The third part of the book is dedicated to the Americas. Chapter twelve, by Andrew Schrank, addresses the software industry agglomeration patterns in North America and the role of off-shore outsourcing and human capital, especially of those international scientist migrants, in creating centripetal-centrifugal forces. Issues raised are analysed via exploring the North American software imports with a multivariate regression. Clemente Ruiz Duran discusses the Mexican software industry in chapter 13, in which an extensive description of the phenomena is given from an historical point of view, as well as its relation with the U.S. within the NAFTA agreement.

Finally, the book’s editors have provided a concise, clear, and effective concluding chapter. This is a summary of shared evidence presented in previous chapters: four typologies of industrial agglomeration are sets based on their main clustering features (i.e. local product districts, industrial castle-towns, urban-processing clusters and governmental supported parks and estates). Shared features acknowledged are strong externalities, increasing return to scales, minimisation of transport and communication costs, knowledge and spill-over dynamics, stable demand of their products and the positive role of governments, especially as far as SME policies. Finally, the major challenges in advanced economies and in developing countries are summed up. The first clusters are catching up by developing economies, globalisation and deregulation. This results in Multinational Corporation penetration and relocation, as well as an IT revolution that tends to lead to a world without distance. These are the most important challenges, which have already led to strong modifications and significant changes in most of the clusters taken as case studies in this book. The major challenge of induced agglomeration for growth in developing countries is the substantial creation of regional inequalities and unbalances.

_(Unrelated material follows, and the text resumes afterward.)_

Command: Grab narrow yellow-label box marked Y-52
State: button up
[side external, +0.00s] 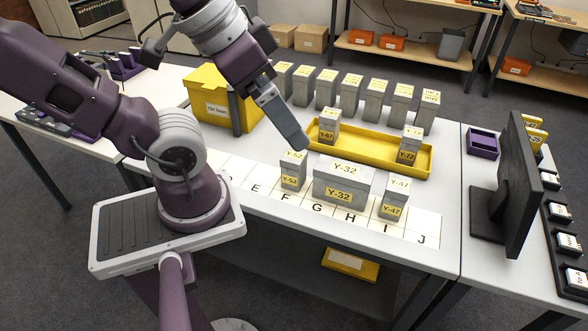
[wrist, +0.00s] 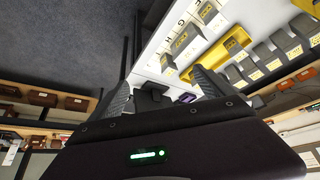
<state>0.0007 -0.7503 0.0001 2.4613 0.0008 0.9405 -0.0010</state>
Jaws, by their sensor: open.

In conclusion, the book makes for interesting reading, both from the point of view of case studies and in terms of empirical methodological applications. However, I would have liked to find more references to classic economic models (i.e. Weber, Christaller, Perroux, etc.) that often are, or at least partially, applicable. These references could have been used to substantiate the original elements of the findings versus established literature. Some crucial questions that would have been a significant advance in the research are only slightly or partially analysed, and are recognized by the co-editors as areas for further research. Such questions include: why does agglomeration occur in a given location and not in others? How do growth and location affect each other? And does regional discrepancies tend to widen or narrow over time?

References

Beccattini G., 1987, Il mercato e le forze locali: il distretto industriale, Bologna, Italy, Il Mulino.

Krugman P., 1991, Geography and Trade, Cambridge, USA, MIT Press.